黒竹で制作されたインスタレーション

 高級ファッションブランド品を扱う東京都銀座のフラッグシップショップ「グッチ並木」に、グッチを象徴するバンブー(竹)をテーマにしたインスタレーション(空間美術作品)が登場した。作品には日高町原谷産の黒竹が使用され、1階と2階をつなぐ高さ約10㍍の大作。原谷の有限会社金﨑竹材店の金﨑昭仁代表(63)は「黒竹の大きなPRにつながる」と期待している。展示は8月末まで。

 大阪の竹工芸職人で国際的に注目を集めるアーティスト・四代田辺竹雲斎氏が制作。金﨑代表は以前から四代田辺竹雲斎氏の父、三代田辺竹雲斎氏と黒竹の提供を通じて交流があった。
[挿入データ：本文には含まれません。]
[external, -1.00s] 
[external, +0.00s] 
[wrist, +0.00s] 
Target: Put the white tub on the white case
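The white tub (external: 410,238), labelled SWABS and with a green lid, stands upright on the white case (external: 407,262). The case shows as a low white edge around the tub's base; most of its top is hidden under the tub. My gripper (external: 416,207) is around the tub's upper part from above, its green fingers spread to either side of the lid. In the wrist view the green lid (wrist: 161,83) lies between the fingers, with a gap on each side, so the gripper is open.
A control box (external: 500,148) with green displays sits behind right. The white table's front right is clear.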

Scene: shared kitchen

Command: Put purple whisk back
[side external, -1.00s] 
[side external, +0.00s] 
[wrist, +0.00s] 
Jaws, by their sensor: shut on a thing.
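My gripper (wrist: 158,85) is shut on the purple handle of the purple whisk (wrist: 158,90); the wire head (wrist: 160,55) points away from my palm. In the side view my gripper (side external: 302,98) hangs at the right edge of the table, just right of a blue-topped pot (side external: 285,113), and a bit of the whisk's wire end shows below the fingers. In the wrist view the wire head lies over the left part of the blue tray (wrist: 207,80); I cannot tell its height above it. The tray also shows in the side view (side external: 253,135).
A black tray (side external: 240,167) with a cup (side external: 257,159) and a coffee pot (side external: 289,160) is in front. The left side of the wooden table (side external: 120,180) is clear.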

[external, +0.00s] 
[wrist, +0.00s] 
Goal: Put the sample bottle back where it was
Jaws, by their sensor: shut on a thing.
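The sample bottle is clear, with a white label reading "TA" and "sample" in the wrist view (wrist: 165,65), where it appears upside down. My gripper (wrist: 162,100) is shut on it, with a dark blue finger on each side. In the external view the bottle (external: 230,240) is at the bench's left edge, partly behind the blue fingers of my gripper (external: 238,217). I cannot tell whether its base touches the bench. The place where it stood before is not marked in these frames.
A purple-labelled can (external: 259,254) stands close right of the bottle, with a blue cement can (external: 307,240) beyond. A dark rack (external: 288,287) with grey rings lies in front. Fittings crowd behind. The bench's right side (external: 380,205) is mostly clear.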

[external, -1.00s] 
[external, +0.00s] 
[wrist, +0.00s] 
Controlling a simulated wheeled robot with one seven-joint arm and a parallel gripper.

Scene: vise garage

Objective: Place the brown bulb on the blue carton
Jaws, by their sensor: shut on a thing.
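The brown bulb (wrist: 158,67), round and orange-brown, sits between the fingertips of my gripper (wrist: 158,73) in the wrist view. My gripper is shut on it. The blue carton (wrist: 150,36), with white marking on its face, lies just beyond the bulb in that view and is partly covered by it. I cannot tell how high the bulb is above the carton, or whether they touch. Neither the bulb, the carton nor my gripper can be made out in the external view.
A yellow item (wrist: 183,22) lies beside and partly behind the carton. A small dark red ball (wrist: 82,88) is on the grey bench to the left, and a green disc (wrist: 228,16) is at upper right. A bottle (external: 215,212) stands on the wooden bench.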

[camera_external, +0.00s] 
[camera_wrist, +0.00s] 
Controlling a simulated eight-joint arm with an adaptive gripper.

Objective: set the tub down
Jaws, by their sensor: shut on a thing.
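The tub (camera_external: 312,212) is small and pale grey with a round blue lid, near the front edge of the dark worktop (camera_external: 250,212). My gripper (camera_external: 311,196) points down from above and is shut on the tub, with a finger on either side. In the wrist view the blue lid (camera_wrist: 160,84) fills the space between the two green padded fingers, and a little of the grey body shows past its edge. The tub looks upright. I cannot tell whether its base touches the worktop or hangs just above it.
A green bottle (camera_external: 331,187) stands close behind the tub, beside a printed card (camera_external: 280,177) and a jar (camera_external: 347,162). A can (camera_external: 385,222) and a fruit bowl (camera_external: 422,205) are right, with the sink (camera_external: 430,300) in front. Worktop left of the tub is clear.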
 作品はショップのオープン1周年を記念し、1階と2階をつなぐ螺旋(らせん)階段の空間に設置された。しめ縄のように重なり合いながら1つになって天井に広がっていくような形で、伝統を守りつつ現代的な要素を取り入れて進化するグッチの未来への歩みが表現されているという。長さ2㍍の竹ひご約1万2000本を使って仕上げられている。

 実際に上京して作品を見た金﨑代表は、「黒竹の良さを最大限に生かしてくれた。東京の銀座で世界の有名ブランド店に黒竹を使ったインスタレーションが設置され、黒竹の魅力を知ってもらう最高の場所だと思う」と話している。

 黒竹はツヤのある黒茶色が特徴で、日高町原谷が日本一の産地。これまでは庭園の素材や内装資材などに使われることが多かったが、四代目田辺竹雲斎氏が竹を使ったインスタレーションに3、4年前から取り組みを始め、フランス、イタリア、スイス、スペイン、アメリカなどの海外でも高い評価を受けている。